- **DATA EXCERPT**
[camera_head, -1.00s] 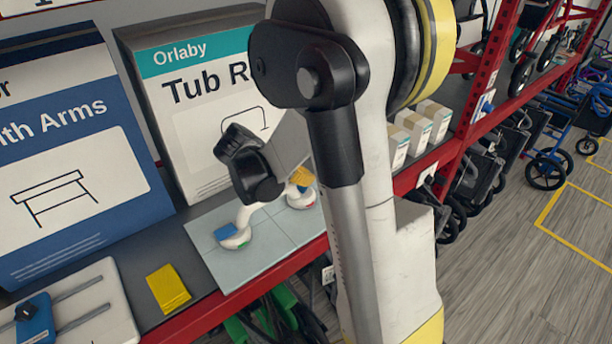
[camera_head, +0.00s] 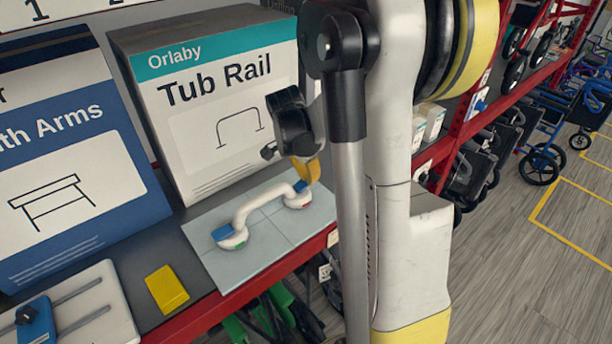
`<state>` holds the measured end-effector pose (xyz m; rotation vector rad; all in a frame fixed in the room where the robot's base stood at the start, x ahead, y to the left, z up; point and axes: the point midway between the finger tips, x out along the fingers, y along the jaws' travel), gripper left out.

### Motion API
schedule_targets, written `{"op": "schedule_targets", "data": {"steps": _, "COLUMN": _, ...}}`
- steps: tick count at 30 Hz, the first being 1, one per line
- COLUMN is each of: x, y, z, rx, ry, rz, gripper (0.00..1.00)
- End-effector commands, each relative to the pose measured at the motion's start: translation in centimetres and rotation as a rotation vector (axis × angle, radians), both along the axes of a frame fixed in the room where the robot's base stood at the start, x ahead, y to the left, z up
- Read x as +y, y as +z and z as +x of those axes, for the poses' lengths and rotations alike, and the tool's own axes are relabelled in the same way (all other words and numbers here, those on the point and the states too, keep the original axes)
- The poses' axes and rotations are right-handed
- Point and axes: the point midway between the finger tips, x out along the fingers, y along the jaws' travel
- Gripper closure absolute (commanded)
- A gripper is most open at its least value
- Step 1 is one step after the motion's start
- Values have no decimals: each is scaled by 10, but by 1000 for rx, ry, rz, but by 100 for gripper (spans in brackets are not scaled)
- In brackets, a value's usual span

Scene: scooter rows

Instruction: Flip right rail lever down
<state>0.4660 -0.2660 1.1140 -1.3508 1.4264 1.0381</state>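A white grab rail (camera_head: 258,206) lies on a pale tiled panel (camera_head: 265,250), with a round cup at each end. The right cup (camera_head: 298,200) has a blue lever (camera_head: 300,186) and a small red mark. The left cup has a blue lever (camera_head: 222,232) lying over it and a small green mark. My gripper (camera_head: 311,172), black with a yellow end part, is just above and right of the right lever, very close to it. I cannot tell whether they touch. My arm hides part of the gripper, and its opening cannot be made out.
A Tub Rail box (camera_head: 215,110) stands behind the panel, and a blue box (camera_head: 70,170) stands left of it. A yellow block (camera_head: 167,288) and a white board (camera_head: 85,315) lie on the shelf at front left. A red shelf edge (camera_head: 205,318) runs along the front.

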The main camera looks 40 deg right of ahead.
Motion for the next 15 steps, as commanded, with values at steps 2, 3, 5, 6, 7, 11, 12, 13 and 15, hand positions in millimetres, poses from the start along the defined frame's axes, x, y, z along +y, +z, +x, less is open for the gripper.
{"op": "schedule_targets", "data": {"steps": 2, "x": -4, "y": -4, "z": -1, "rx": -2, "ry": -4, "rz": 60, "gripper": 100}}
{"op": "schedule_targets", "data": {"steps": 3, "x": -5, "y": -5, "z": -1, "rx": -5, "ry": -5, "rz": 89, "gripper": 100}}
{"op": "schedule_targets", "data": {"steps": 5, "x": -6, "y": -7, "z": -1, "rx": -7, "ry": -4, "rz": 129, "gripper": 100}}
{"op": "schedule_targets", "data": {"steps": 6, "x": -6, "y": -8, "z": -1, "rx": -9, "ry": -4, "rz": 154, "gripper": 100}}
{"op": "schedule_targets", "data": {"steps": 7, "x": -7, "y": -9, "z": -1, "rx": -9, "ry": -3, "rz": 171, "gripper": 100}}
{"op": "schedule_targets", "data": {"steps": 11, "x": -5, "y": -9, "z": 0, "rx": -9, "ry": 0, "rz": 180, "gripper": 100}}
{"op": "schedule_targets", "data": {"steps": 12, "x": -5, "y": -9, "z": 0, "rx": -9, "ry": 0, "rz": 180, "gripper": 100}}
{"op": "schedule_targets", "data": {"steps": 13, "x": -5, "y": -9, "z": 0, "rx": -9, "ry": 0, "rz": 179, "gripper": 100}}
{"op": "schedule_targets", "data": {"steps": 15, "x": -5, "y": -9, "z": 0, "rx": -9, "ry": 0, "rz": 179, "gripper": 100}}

- **WHAT YOU SHOULD DO**
Isolate the lines that hold the word "base" and copy all of them.

- **FULL SOLUTION**
`<state>` holds the measured end-effector pose (xyz m; rotation vector rad; all in a frame fixed in the room where the robot's base stood at the start, x ahead, y to the left, z up; point and axes: the point midway between the finger tips, x out along the fingers, y along the jaws' travel), gripper left out.
- End-effector commands, each relative to the pose measured at the motion's start: translation in centimetres and rotation as a rotation vector (axis × angle, radians), both along the axes of a frame fixed in the room where the robot's base stood at the start, x ahead, y to the left, z up

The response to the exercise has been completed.